> [REQUEST]
Copy the material that follows word for word and omit its pictures.
===== RECORDED DATA =====
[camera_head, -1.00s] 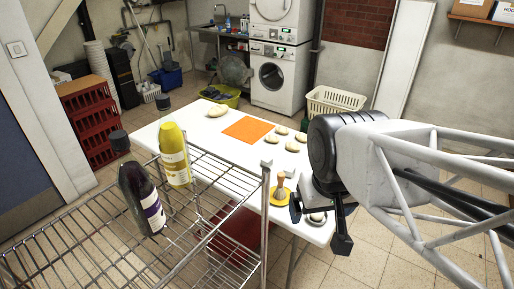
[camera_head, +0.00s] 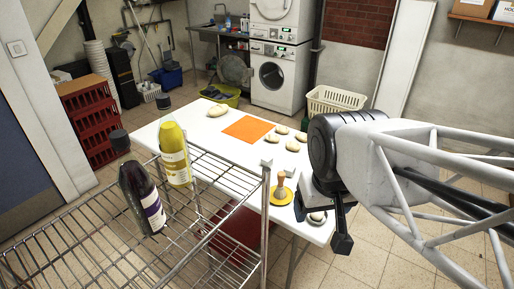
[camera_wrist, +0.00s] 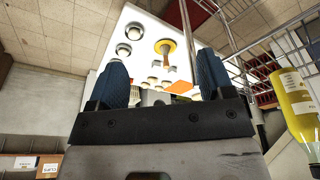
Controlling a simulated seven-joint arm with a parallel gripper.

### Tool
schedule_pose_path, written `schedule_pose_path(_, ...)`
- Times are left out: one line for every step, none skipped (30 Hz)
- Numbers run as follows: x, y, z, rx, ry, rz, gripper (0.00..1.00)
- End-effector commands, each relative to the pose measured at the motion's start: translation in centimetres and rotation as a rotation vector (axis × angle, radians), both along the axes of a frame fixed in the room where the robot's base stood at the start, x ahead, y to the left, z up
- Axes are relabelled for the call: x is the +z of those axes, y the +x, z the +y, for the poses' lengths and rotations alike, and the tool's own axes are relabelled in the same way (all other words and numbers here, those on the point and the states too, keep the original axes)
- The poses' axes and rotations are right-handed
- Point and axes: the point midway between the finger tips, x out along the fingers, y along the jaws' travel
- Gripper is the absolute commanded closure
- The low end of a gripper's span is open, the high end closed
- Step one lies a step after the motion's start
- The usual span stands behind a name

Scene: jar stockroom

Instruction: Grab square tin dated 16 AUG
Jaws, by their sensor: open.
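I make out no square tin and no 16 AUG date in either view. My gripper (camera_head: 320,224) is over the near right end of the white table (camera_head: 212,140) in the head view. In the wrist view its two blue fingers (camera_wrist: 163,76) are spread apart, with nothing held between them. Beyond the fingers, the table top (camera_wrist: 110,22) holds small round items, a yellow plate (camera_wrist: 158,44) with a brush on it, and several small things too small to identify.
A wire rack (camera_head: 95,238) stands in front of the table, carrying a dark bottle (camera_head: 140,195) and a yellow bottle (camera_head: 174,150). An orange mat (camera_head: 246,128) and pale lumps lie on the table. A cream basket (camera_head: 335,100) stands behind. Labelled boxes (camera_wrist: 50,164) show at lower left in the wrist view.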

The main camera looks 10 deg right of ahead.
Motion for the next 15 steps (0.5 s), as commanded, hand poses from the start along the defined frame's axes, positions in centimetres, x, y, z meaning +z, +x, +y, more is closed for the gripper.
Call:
=====
> [FINAL RESULT]
[camera_head, -1.00s] 
[camera_head, +0.00s] 
[camera_wrist, +0.00s] 
Controlling a simulated seven-joint arm with a parallel gripper.

### Tool
schedule_pose_path, written `schedule_pose_path(_, ...)`
- Times are left out: one line for every step, none skipped (30 Hz)
- Numbers run as follows: x, y, z, rx, ry, rz, gripper (0.00..1.00)
- End-effector commands, each relative to the pose measured at the motion's start: translation in centimetres and rotation as a rotation vector (axis × angle, radians), both along the axes of a frame fixed in the room where the robot's base stood at the start, x ahead, y to the left, z up
- Axes are relabelled for the call: x is the +z of those axes, y the +x, z the +y, for the poses' lengths and rotations alike, and the tool's own axes are relabelled in the same way (all other words and numbers here, those on the point and the states too, keep the original axes)
- The poses' axes and rotations are right-handed
- Point and axes: the point midway between the finger tips, x out along the fingers, y along the jaws' travel
- Gripper is the absolute commanded closure
- The low end of a gripper's span is open, the high end closed
- Step one lies a step after the motion's start
- The usual span stands behind a name

Scene: jar stockroom

Instruction: Grab square tin dated 16 AUG
Jaws, by their sensor: open.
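I make out no square tin and no 16 AUG date in either view. My gripper (camera_head: 320,224) is over the near right end of the white table (camera_head: 212,140) in the head view. In the wrist view its two blue fingers (camera_wrist: 163,76) are spread apart, with nothing held between them. Beyond the fingers, the table top (camera_wrist: 110,22) holds small round items, a yellow plate (camera_wrist: 158,44) with a brush on it, and several small things too small to identify.
A wire rack (camera_head: 95,238) stands in front of the table, carrying a dark bottle (camera_head: 140,195) and a yellow bottle (camera_head: 174,150). An orange mat (camera_head: 246,128) and pale lumps lie on the table. A cream basket (camera_head: 335,100) stands behind. Labelled boxes (camera_wrist: 50,164) show at lower left in the wrist view.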

The main camera looks 10 deg right of ahead.
Motion for the next 15 steps (0.5 s), as commanded, hand poses from the start along the defined frame's axes, positions in centimetres, x, y, z meaning +z, +x, +y, more is closed for the gripper.
Call:

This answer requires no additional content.